Opinion

Top of the world: January 2020 Editorial

What is ‘world music’ anyway?

Welcome to our first edition of 2020, with a focus on world music. I'm delighted that we have been able to offer subscribers a free CD with this issue, courtesy of our sister magazine Songlines. The CD features a thrilling selection of tracks, taken from the best of recent world music albums. And on page 25, we provide some handy starter ideas to help you create lively classroom activities based on it.

What exactly is ‘world music’? It's a term denoting music from all over the globe, of course, but it also implies music that is somehow ‘authentic’ – and it would be enlightening to ask your students to consider just what that might mean.

Another discussion point could be the extent to which world music traditions are fundamentally different from music we are more familiar with. Is it possible to look closely at a distant musical form, however strange it might seem at first, and conclude that it is entirely unique? Or is there always some crossover, some point of shared experience?

These are themes that run through the magazine this month.

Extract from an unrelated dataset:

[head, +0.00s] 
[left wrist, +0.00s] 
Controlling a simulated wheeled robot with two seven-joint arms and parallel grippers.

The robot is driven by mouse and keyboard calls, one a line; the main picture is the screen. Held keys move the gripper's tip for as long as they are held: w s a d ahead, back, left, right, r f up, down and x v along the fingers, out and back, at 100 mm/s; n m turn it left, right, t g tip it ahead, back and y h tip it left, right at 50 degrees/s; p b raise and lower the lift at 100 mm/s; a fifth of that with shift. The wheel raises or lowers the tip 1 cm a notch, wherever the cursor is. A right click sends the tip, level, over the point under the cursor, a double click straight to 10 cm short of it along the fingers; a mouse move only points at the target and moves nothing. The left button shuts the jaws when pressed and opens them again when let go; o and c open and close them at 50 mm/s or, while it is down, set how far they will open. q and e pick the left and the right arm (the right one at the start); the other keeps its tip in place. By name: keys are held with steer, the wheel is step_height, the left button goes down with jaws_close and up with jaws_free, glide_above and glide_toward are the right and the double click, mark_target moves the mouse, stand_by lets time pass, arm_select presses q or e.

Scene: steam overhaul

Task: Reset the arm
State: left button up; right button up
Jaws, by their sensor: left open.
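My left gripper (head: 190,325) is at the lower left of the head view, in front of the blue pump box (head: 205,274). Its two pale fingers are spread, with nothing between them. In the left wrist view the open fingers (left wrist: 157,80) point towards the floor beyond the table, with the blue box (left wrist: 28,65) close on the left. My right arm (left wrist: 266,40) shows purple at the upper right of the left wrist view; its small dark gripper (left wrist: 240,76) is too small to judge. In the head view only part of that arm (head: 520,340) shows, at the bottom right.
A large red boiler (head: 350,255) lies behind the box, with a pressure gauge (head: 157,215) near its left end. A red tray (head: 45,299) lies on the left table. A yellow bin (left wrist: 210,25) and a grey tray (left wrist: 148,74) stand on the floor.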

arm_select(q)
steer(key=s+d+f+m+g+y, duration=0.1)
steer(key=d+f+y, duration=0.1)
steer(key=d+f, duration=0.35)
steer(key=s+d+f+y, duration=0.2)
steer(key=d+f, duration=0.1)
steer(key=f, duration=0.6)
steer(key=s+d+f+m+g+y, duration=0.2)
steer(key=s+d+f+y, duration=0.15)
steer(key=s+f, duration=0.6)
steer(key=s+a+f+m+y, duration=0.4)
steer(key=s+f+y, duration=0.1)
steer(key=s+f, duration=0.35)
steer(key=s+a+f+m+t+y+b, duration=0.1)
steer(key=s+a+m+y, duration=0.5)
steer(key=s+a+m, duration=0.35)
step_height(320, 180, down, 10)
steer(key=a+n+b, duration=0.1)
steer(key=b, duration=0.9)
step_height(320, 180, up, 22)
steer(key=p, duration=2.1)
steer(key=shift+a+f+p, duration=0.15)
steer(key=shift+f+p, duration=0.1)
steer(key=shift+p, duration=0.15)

Exploring gamelan on page 16, we discover that while its musical scale and conventions are quite different to those of western music, its sense of communal effort and achievement could translate easily to many schools in the UK. Gamelan is from Indonesia, so for contrast we hear from a British teacher of western music who visited that country's capital, Jakarta, to mentor a group of local piano teachers (page 27). There is obviously something in the western musical approach – graded exams and all – that meets a demand in Indonesia, and it is interesting to consider how alien some western musical practices might seem when they become someone else's ‘world music’.

All things considered, perhaps an interest in world music is simply an interest in music – in all its dizzying variety and with its wide range of social implications. As ever, I hope this issue of Music Teacher supports you in exploring such ideas with your students.